Eric took one piece of Matzo and broke it in half. He wrapped half of it in a napkin symbolizing the bread packed in the Jews' knapsacks during their flight. Anna asked him questions concerning what we were doing - in the tradition of the youngest child asking the questions of their father so that they may learn of their heritage and how God saved their people. We then named each of the ten plagues taking a sip of juice after each one was mentioned. Eric left the table for the ceremonial washing of hands and then hid a piece of Matzo for the children to find after dinner.
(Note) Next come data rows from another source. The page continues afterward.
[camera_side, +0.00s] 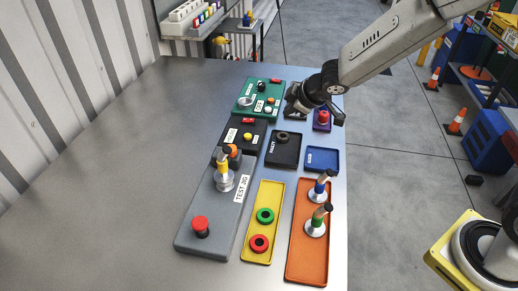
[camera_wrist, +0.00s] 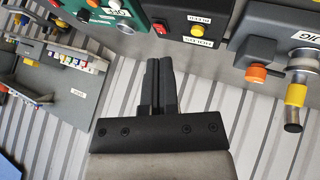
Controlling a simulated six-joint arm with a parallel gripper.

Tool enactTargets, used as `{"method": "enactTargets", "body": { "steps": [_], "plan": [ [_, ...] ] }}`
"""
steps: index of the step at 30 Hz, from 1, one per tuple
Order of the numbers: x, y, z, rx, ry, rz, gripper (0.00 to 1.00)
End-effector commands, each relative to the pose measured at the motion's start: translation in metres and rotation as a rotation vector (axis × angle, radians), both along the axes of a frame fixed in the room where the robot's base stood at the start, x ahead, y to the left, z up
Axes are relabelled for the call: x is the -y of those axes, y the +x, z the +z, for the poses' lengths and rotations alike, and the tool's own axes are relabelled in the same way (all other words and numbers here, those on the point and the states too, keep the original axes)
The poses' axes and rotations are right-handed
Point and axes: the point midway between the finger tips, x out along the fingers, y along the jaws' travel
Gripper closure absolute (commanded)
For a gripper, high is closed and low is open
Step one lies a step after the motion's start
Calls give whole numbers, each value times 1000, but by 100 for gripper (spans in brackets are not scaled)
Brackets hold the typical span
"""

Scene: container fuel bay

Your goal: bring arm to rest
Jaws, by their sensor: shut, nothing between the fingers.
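My gripper (camera_side: 338,118) hangs at the end of my arm over the far right part of the metal table (camera_side: 120,150), near a purple tray (camera_side: 321,126) with a red-topped piece. In the wrist view my gripper (camera_wrist: 160,62) shows its two dark fingers side by side, closed with nothing between them. The fingers point toward the green panel (camera_wrist: 85,15) and a dark panel with a yellow button (camera_wrist: 197,31). No part of the gripper visibly touches a thing. Part of a black tray behind the wrist is hidden in the side view.
A grey test jig (camera_side: 210,215) holds a red button and a yellow-collared nozzle. A yellow tray (camera_side: 262,205) holds green and red rings. An orange tray (camera_side: 309,255) holds two nozzles. A blue tray (camera_side: 322,159) looks empty. The table's left side is clear.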

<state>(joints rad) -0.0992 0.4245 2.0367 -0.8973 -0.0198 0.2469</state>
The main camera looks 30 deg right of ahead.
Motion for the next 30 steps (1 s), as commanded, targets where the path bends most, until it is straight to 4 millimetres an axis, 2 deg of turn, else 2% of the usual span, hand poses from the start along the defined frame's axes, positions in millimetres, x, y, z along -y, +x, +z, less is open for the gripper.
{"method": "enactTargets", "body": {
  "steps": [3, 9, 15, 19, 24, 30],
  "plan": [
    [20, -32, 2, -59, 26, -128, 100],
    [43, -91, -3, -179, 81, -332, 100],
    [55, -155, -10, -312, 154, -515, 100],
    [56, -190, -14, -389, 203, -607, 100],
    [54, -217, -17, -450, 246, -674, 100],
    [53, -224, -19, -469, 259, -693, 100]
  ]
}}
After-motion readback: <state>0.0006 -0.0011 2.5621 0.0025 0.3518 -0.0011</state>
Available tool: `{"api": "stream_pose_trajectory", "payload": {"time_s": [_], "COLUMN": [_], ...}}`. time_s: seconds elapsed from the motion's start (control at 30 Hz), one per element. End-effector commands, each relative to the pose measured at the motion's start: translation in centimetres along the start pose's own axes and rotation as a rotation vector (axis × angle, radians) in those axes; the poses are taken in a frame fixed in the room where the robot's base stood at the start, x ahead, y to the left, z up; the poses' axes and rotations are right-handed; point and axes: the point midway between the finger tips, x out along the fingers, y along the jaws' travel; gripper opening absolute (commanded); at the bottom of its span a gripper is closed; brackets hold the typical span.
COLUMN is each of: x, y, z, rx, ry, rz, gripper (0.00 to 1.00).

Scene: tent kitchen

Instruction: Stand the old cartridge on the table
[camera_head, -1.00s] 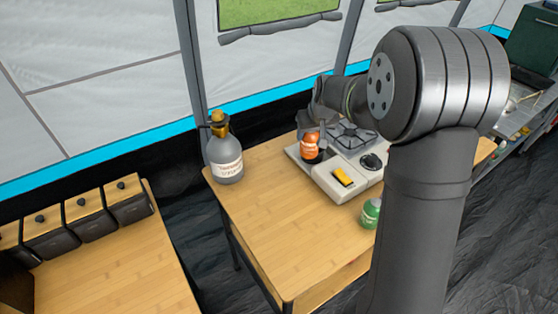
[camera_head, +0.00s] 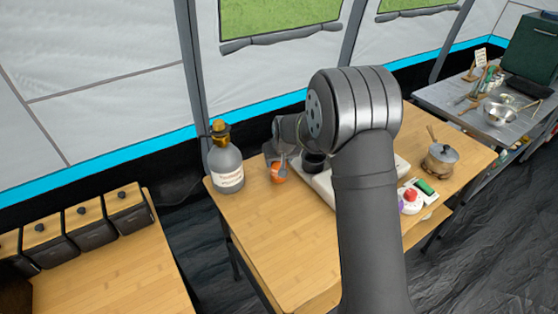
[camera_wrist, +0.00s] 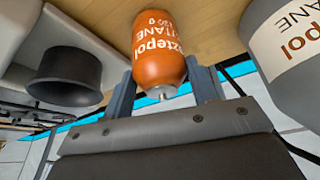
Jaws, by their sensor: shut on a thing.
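The old cartridge, an orange can with white lettering, shows small in the head view (camera_head: 278,173), partly covered by my gripper (camera_head: 276,160). It is large in the wrist view (camera_wrist: 158,50), where my gripper (camera_wrist: 165,85) is shut on it, one finger on each side. Its metal nozzle points toward my palm, and the can looks roughly upright. It is over the bare table top (camera_head: 255,235), between the grey bottle and the white stove.
The grey butane bottle (camera_head: 226,165) stands close to the left; it also shows in the wrist view (camera_wrist: 290,60). The white stove (camera_head: 322,185) is to the right, partly behind my arm. The table's front left is clear.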

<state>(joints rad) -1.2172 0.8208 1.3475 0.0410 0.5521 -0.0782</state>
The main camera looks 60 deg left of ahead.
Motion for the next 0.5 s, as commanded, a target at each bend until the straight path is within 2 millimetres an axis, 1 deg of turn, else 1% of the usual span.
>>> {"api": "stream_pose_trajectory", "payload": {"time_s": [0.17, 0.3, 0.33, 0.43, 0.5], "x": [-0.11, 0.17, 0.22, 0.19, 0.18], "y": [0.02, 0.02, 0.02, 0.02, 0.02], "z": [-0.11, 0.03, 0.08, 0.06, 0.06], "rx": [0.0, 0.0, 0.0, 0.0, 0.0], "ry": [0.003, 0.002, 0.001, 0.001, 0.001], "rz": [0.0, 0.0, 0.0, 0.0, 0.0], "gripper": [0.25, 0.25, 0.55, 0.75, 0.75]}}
When he came back, he broke matzo and gave each family member a bit of it to eat.
Once the ceremony was finished, we ate our dinner of Chicken & Matzo Ball Soup, Potato Latkes, Baked Asparagus, and Hard Boiled Egg. It really was a good meal. Before you begin to think that I must have over-done myself with grating potatoes and mixing matzo meal for the balls, think again. You'd be amazed at the convenient instant Passover foods you find at the local supermarket!
After dinner, the children presented the play Cassia and Anna wrote (for Language Arts) illustrating the story of Moses' birth through the time of his escape from Pharaoh who sought to have him killed for the murder of an Egyptian. It was quite good and the kids had a great time performing it.
What an incredible adventure Ancient Egypt was! I look forward to beginning our adventure in Ancient Greece tomorrow. I've always been fascinated with mythology, the Greek way of life, and their architecture. On top of that, the science study for this unit is one of my favorite topics - the human body! We are going to have such a great time with this. Will 30 days be enough? Obviously not. But that's what is great about these unit studies - it wets the children's appetites and encourages them to continue learning even more long after the study is "finished."
Good-bye, Egypt. I'll actually miss you. Hello, Ancient Greece! Can't wait to get started!!!